**Exercise goal:** The lines from the top of the material through the line with "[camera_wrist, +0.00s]" are to be set down exactly. Leave the pictures out.
--- begin Provided data ---
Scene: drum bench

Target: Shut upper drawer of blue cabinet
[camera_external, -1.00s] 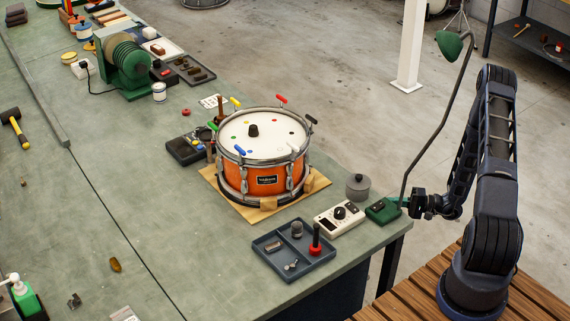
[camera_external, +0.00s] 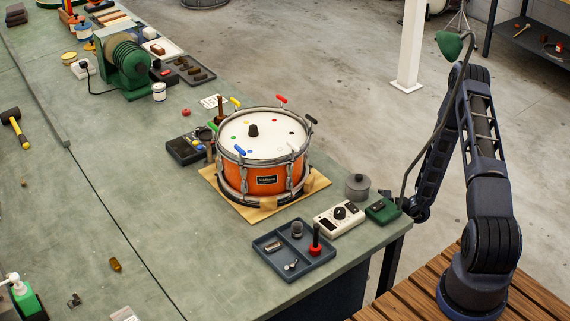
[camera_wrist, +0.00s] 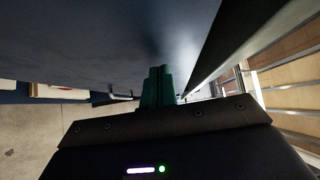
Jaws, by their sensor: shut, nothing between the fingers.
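The blue cabinet (camera_external: 338,296) shows only as a dark blue side under the bench's near corner in the external view; its drawers are hidden there. In the wrist view a large blue-grey surface (camera_wrist: 90,40) fills the upper left, close to my gripper. It seems to be part of the cabinet; I cannot tell whether it is the upper drawer's front. My gripper (camera_wrist: 158,72) shows green fingers together and empty, pointing along this surface. I cannot tell whether they touch it. In the external view the gripper is hidden behind the bench's right edge.
The bench top (camera_external: 200,270) carries an orange drum (camera_external: 268,180), a blue tray (camera_external: 268,262), a white meter (camera_external: 338,217) and the green base (camera_external: 382,210) of a lamp near the right edge. Slatted wood (camera_external: 400,304) lies below my arm.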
--- end Provided data ---
**Worked answer:**
Scene: drum bench

Target: Shut upper drawer of blue cabinet
[camera_external, -1.00s] 
[camera_external, +0.00s] 
[camera_wrist, +0.00s] 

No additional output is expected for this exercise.